Operation to clean up coast

Friday September 13, 2019 Written by Published in Environment
Tumaru Maxwell on left, Hector Findlay, Davis Tetauru and National Environment Service’s Deborah Mataio got off to an early start for Clean Up the Cook Islands day. 19091108 Tumaru Maxwell on left, Hector Findlay, Davis Tetauru and National Environment Service’s Deborah Mataio got off to an early start for Clean Up the Cook Islands day. 19091108

Beaches and waterways will be under attack today from an army of volunteer environmentalists.

 

Hundreds – if not thousands – of school students, public servants and volunteers are being marshalled with military precision this morning for operation “Clean Up the Cook Islands”.

Such is the scale of the operation nationally, equipment for the clean-up has been shipped to every outer island in preparation for today beach assault.

And on Rarotonga, every square metre of the islands coastal fringe – as well as adjoining streams and wetlands – will be scoured for trash from 8am.

A number of overseas tourists have volunteered to help, including the Fiji national women’s under-19 football squad. 

Visitors are welcome to join in by making themselves known to the 10 sector coordinators at obvious locations around the island.

This annual beach clean-up is taking place on all of the Cook Islands today – and this year it’s a joint campaign between the National Environment Service and the Ministry of Health’s Operation Namu – the battle against the dengue fever carrying mosquito.

Environment Service senior officer Moana Tetauru says if past years are an indicator, today’s clean-up could gather up as much as five tonnes of garbage.

The trash will be collected by hand with every volunteer provided gloves and biodegradable bags – donated by CITC – sorted into various categories and collected by the Ministry of Infrastructure’s rubbish trucks and taken to the landfill where it will be either recycled or dumped.

The Ministry of Health will be overseeing the mosquito eradication part of the clean-up, looking out for any trash that could be considered a breeding site. 

Tetauru says despite the road ways of Rarotonga being relatively rubbish free, it is the beach areas at the mouth of streams that are the major sources of trash that ends up on the beaches and in the lagoons.

Unfortunately, most of this rubbish comes from people wilfully throwing their trash over the banks of streams, or dumping their rubbish in secluded coastal areas.

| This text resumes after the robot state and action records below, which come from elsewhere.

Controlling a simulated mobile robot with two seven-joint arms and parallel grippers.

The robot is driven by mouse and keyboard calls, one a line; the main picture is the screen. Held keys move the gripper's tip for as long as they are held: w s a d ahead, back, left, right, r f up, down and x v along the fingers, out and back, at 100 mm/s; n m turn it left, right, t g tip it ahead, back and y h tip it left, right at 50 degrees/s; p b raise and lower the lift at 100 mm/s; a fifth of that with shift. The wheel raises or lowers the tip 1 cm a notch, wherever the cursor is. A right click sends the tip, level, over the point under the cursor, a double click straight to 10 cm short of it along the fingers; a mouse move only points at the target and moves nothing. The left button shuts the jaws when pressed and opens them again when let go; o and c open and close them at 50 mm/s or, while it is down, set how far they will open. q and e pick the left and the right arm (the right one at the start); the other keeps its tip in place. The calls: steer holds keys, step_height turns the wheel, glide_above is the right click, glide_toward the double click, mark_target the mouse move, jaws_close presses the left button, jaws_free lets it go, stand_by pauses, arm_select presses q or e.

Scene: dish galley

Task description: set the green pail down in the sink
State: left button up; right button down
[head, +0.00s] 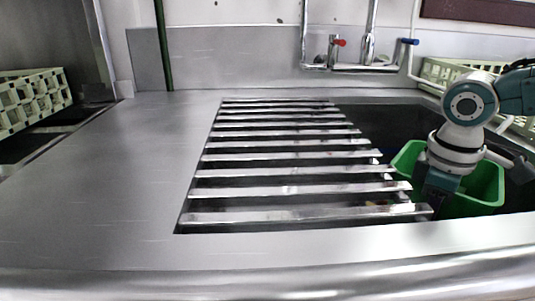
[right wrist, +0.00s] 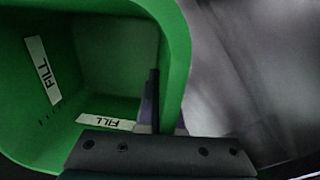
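The green pail (head: 484,190) is in the open right part of the sink (head: 400,122), below the counter level and upright as far as I can tell. Whether its base touches the sink floor is hidden. My right gripper (head: 437,192) reaches down to the pail's near left side. In the right wrist view the pail (right wrist: 110,60) shows its open inside with white "FILL" labels. The right gripper's fingers (right wrist: 165,115) straddle the pail's wall, one inside and one outside, and appear closed on it. My left gripper is not in view.
Metal slats (head: 290,172) cover the left part of the sink. A tap with red and blue handles (head: 368,52) stands at the back. Pale racks stand at far left (head: 32,98) and right (head: 437,72). The left counter (head: 110,190) is clear.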

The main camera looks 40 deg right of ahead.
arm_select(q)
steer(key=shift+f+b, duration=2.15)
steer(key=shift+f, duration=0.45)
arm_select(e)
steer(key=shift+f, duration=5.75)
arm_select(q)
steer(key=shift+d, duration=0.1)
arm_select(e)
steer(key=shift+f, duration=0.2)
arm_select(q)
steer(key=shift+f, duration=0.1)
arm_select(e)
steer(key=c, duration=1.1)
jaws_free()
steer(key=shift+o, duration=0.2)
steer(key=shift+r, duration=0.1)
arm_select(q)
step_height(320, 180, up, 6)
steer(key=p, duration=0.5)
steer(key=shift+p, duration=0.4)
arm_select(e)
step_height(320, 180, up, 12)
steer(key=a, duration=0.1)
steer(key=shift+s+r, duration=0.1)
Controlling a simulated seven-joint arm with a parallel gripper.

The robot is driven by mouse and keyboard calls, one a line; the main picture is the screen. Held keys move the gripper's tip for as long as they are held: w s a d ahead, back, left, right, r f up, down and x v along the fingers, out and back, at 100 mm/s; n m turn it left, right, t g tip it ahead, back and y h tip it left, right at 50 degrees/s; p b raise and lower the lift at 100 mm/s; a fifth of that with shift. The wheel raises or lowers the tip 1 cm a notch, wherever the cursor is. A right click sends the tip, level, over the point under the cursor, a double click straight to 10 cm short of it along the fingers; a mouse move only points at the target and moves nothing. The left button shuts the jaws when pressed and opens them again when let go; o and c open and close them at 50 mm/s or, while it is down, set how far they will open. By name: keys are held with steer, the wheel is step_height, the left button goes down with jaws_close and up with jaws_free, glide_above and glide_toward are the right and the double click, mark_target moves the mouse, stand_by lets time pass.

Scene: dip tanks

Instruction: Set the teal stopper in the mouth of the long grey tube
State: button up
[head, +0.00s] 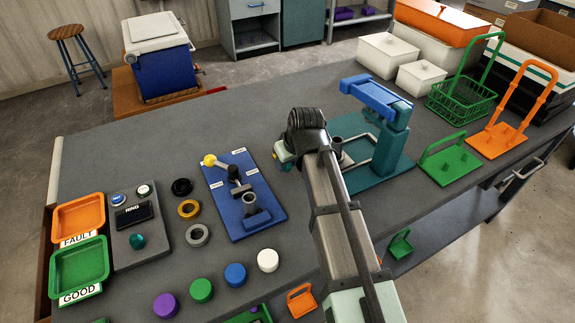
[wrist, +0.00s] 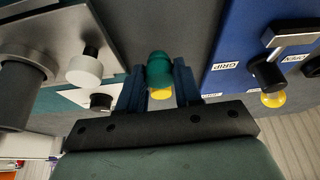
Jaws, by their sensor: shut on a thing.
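My gripper (wrist: 160,88) is shut on the teal stopper (wrist: 159,66), which sits between the two dark blue fingers in the wrist view, with a yellow part showing beside it. A grey tube (wrist: 22,88) stands at the left of the wrist view, apart from the stopper. In the head view a grey tube (head: 336,147) shows by the teal stand, partly hidden by my arm. I cannot tell if it is the long one.
The blue clamp board (head: 233,183) with a yellow-knobbed lever and short grey cylinder lies left of my gripper. The teal stand (head: 391,143) with its blue top is close on the right. Loose rings and coloured caps lie farther left. The back left of the table is clear.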

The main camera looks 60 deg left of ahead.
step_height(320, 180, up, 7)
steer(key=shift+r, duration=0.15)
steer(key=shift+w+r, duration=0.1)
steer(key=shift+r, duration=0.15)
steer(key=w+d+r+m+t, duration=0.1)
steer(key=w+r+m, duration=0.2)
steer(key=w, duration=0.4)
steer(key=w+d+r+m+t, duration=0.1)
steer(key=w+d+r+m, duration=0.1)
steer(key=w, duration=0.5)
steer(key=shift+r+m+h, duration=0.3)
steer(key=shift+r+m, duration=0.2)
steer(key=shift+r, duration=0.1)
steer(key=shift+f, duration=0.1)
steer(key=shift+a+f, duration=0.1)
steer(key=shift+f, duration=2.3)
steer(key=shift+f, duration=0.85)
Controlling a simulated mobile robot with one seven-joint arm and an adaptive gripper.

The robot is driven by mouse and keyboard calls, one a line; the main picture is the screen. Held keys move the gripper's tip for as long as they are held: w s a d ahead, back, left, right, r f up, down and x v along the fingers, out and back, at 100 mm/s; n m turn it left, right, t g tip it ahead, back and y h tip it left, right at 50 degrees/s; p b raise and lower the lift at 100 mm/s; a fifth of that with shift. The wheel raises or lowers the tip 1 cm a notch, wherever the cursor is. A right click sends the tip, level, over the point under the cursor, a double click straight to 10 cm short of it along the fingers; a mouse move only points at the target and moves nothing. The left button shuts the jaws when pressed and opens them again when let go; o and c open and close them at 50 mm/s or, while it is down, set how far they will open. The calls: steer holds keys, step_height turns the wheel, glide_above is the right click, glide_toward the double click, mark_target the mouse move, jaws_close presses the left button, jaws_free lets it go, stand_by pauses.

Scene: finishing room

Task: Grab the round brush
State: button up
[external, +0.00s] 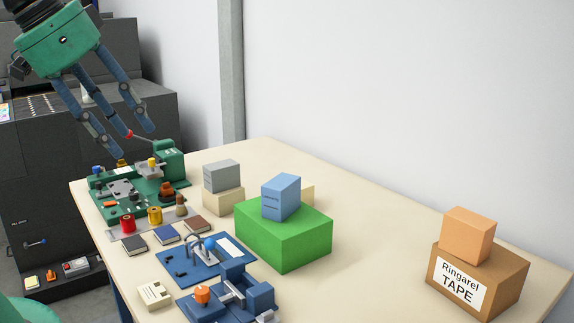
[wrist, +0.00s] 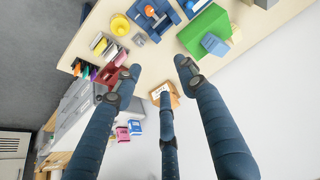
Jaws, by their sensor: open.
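My gripper (external: 126,143) hangs at the upper left of the external view, its blue fingers spread and empty, above the green machine (external: 137,190) at the table's far left end. In the wrist view the spread fingers (wrist: 161,88) hold nothing. A small upright brown thing with a pale, wider base (external: 181,206) stands just right of the yellow spool (external: 154,216); it may be the round brush, but it is too small to be sure. It stands below and to the right of my gripper, apart from it. I cannot make out the brush in the wrist view.
A red spool (external: 127,223) and several small books (external: 165,234) stand close by. A grey box (external: 222,176), a green block (external: 284,236) with a blue box on top, and blue machines (external: 232,297) are further right.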

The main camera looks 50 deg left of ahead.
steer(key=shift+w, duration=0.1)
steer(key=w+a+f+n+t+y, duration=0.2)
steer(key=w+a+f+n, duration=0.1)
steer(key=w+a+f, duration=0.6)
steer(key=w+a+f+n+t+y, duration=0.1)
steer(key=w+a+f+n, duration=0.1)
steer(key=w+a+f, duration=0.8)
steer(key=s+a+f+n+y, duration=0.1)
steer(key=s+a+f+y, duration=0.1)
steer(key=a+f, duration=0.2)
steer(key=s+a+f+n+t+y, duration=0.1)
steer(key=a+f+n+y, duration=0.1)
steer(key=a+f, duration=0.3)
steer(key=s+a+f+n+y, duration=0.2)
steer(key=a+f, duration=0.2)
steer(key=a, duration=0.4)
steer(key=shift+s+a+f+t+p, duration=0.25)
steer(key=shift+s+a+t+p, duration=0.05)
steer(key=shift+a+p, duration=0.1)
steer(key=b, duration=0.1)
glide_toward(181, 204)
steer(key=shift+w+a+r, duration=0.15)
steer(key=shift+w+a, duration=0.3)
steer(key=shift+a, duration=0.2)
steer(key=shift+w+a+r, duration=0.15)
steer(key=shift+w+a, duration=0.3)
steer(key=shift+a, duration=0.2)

Tetauru says the Clean Up is concentrating on glass bottles, plastic, paper and general waste – the volunteers will not be expected to collect illegally dumped whiteware items, batteries, TV and computer equipment and other electronic goods.

Asked how bad the wilful dumping of rubbish is, Tetauru points to the figures that show in 2015 6.8 tonnes was collected and in 2018, 7.5 tonnes. 

The yearly average is between four and five tonnes –all collected in the one day.

As well as collecting rubbish, the NES will be collecting data which will be shared with both the health and infrastructure ministries for future planning for the management of waste in the Cook Islands.

The Cook Islands Clean Up is part of a global event. Last year 18 million people across 57 countries for the biggest waste collection day in human history.

Clean Up the World was established in 1993 and is one of the largest community-based environmental programs in the world. 

Every year thousands of tons of garbage winds up in the oceans, with 60 per cent of that being composed of plastic material.